Interestingly the console output i observe seems to have some corruption. I get output looking like the following:

param1 (as expected!) 0, 1, 2 ...... 9999,

params2 10000 (the below is not expected) -1996084928,21854,-1707205664,32734,0,0,0,0,8,9,10,11,12,13, .... 9999

params3 (the below is not expected) -1996084928,21854,-1707205664,32734,0,0,0,0,8,9,10 .... 9999

What on earth is happening to the vector here as it is being copied to the thread? They consistantly get corrupted it seems.

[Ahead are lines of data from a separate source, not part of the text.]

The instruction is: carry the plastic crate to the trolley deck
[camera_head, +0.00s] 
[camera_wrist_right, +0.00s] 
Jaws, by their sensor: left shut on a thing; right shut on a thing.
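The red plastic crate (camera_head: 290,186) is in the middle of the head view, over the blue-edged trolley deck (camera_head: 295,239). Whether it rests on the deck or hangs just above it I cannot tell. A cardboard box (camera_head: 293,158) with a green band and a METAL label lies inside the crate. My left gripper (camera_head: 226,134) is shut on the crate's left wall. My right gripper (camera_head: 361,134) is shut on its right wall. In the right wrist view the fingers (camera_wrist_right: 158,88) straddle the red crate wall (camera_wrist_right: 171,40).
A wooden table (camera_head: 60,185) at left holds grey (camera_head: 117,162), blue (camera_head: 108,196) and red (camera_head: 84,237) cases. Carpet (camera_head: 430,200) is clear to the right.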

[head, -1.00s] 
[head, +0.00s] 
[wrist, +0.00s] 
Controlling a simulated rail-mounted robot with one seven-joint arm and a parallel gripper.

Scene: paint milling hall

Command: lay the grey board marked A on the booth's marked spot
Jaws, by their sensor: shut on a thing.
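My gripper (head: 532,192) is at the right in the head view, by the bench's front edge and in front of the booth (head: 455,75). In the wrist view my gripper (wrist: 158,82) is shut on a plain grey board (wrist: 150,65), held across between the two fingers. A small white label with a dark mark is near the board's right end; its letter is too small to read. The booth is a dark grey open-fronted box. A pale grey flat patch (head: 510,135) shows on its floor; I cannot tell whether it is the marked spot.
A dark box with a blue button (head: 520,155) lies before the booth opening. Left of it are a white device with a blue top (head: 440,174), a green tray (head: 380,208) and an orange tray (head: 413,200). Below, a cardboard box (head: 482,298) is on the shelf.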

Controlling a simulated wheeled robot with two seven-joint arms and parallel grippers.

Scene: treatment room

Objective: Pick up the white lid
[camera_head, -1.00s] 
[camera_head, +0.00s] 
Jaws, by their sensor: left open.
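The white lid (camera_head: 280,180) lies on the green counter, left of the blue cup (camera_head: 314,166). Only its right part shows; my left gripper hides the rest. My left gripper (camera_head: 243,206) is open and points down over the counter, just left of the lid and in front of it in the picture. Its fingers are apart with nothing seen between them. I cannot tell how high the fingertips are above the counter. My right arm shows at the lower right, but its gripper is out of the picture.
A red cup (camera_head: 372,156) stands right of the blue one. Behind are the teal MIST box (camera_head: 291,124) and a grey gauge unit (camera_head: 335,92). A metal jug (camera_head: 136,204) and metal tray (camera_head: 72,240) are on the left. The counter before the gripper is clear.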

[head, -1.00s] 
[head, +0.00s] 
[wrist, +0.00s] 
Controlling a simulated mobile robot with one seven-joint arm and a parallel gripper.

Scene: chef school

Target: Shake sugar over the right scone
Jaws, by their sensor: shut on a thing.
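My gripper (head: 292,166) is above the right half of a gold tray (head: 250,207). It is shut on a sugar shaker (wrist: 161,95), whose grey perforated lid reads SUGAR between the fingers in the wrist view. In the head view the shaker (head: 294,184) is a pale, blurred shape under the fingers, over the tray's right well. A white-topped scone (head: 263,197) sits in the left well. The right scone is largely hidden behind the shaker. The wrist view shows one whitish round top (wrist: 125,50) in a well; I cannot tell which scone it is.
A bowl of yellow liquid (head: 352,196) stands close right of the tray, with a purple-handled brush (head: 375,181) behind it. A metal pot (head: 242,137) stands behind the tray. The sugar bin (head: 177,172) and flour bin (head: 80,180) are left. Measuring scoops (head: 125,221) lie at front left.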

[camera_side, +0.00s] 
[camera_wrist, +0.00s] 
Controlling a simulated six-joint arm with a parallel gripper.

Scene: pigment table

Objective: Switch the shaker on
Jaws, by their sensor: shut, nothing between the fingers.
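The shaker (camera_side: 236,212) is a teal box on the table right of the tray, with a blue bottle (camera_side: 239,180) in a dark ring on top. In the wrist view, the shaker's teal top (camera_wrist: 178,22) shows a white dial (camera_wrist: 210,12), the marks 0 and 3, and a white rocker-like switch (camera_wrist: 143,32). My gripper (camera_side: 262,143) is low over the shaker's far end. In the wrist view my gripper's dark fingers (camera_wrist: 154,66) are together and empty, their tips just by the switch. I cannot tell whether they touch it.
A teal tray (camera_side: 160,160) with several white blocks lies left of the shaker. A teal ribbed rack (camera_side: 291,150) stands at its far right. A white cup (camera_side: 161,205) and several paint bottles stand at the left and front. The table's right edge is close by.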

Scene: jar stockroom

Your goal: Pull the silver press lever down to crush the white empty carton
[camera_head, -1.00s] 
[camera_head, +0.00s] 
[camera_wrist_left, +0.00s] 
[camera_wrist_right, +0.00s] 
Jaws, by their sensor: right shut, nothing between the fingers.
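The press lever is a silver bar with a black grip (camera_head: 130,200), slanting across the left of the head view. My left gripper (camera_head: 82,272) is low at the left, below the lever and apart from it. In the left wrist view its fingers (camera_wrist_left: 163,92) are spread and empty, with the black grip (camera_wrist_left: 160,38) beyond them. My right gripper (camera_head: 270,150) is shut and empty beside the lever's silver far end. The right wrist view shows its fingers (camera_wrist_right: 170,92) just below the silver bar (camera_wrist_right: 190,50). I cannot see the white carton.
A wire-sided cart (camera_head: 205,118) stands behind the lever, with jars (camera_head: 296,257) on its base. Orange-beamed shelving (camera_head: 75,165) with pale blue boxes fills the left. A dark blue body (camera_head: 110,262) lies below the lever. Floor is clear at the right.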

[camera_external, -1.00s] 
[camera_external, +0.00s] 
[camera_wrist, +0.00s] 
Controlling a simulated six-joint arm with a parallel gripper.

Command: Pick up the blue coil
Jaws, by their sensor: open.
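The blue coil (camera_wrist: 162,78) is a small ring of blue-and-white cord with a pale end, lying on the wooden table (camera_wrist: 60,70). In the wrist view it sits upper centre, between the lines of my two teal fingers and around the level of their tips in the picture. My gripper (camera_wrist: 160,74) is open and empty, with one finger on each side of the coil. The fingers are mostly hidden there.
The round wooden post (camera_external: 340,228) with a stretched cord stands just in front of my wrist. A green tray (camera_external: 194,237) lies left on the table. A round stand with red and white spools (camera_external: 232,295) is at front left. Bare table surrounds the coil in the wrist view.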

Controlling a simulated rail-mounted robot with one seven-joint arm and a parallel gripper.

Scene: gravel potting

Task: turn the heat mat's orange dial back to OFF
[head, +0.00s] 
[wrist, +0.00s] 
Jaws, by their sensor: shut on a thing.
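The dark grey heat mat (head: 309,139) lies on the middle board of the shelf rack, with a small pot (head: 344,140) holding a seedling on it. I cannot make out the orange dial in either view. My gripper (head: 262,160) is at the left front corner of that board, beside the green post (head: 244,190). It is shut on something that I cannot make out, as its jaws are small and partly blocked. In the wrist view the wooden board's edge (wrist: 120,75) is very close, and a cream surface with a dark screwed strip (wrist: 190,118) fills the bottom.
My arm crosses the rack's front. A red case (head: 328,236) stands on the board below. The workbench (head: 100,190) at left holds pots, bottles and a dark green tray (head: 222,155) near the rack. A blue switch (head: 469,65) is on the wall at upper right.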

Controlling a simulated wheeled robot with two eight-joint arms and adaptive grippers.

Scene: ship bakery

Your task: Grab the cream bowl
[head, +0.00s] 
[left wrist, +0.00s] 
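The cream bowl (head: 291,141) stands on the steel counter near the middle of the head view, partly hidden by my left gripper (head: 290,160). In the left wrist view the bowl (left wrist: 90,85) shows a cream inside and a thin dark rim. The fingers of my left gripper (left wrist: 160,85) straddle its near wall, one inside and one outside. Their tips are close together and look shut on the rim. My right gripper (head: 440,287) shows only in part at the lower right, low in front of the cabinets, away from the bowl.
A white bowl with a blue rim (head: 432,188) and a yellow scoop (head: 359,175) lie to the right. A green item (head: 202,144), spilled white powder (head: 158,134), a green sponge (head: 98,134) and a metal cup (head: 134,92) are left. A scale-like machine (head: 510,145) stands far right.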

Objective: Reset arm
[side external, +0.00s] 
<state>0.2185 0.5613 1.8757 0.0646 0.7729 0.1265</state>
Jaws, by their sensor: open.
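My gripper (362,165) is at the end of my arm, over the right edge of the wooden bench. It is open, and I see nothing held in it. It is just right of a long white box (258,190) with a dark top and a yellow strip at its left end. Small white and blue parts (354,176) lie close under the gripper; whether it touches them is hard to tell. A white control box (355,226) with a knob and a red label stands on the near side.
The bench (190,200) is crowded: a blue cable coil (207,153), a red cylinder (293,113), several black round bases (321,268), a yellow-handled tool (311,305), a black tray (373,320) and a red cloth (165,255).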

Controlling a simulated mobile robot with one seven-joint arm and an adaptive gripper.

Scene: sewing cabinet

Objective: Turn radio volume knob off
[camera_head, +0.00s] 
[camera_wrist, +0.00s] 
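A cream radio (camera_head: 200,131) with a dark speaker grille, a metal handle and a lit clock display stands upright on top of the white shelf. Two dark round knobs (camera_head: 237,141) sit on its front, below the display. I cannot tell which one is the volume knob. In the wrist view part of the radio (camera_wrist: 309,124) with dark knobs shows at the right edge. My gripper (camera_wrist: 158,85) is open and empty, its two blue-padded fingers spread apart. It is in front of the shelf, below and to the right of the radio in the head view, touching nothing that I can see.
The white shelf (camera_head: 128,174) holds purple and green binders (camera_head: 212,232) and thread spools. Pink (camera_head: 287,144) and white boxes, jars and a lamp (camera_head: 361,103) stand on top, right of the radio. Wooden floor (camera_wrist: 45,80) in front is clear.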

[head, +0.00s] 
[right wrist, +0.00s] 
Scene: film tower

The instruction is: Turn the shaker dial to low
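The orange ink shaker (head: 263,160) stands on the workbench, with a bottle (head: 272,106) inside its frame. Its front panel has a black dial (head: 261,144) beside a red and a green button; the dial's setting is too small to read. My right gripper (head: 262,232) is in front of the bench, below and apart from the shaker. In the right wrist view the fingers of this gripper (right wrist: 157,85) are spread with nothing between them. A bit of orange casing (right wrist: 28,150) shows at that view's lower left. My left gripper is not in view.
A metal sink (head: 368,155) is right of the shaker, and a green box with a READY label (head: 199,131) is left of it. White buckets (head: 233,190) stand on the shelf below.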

#include <boost/filesystem.hpp>
#include <boost/algorithm/string.hpp>
#include <thread>
#include <random>
#include <iterator>
#include <algorithm>
#include <chrono>
#include <time.h>
using namespace std;

const auto processor_count = std::thread::hardware_concurrency();

vector<int> getRange(int range)
{
    vector<int> indices;
    for (int i = 0; i < range; i++)
    {
        indices.push_back(i);
    }
    return indices;
}

vector<vector<int>> distributeTasksVec(vector<int> &tasks, int partitions)
{
    vector<vector<int>> taskDistibution = {};
    for (int i = 0; i < partitions; i++)
    {
        taskDistibution.push_back({});
    }
    int currentPartition = 0;
    for (int i = 0; i < tasks.size(); i++)
    {
        taskDistibution[currentPartition].push_back(i);

        currentPartition++;
        if (currentPartition % partitions == 0)
        {
            currentPartition = 0;
        }
    }
    return taskDistibution;
}

void centroidPrinter(vector<int> centroids)
{
    for (int i = 0; i < centroids.size(); i++)
    {
        std::cout << centroids[i] << ",";
    }
    std::cout << endl;
}

vector<pair<int, int>> kernelTester(vector<int> range)
{
    std::cout << "range " << range.size() << endl;
    std::cout << "params3 " << endl;
    centroidPrinter(range);
    return {};
}


void concurrentTester(vector<int> *_dataIndices, int processor_count)
{
    auto dataIndices = *_dataIndices;
    const int dataRowCount = dataIndices.size(); // data.rows;
    const int threadPool = processor_count;

    auto range = getRange(dataRowCount);
    auto distributedTasks = distributeTasksVec(range, threadPool);

    vector<std::future<std::vector<std::pair<int, int>>>> futures = {};
    for (int i = 0; i < threadPool; i++)
    {
        vector<int> thisTask = distributedTasks[i];

        std::cout << "params1 " << endl;
        centroidPrinter(thisTask);

        auto future = std::async(std::launch::async, [&thisTask]()
                             {
                                     std::cout << "params2 " << thisTask.size() << endl;

                                     centroidPrinter(thisTask);
                                     return kernelTester(std::move(thisTask));
                                 });
        futures.emplace_back(std::move(future));
        std::cout << "building thread " << i << " done" << endl;
    }

    std::cout << " about to get results " << endl;

    for (int i = 0; i < futures.size(); i++)
    {
        std::cout << "here 0" << endl;
        std::cout << futures[i].valid() << endl;
        auto data = futures[i].get();
        std::cout << "here 1" << endl;
        std::cout << "here END OF FUTURE" << endl;
    }
}

int main(int argc, char **argv)
{
    auto range = getRange(10000);
    concurrentTester(&range, 1);
}

Answer 1

The vector thisTask is local to the loop for (int i = 0; i < threadPool; i++). You capture that vector by reference by the lambda expression that you use to for the thread. That vector is destroyed at the end of every iteration of the loop, leaving your thread with a reference to an invalid object. Using said object is undefined behavior.

What you can do is move thistask into the lambda like

[thistask = std::move(thistask)]() { ...}

and now the closure object owns the actual vector instead of just having a reference to it.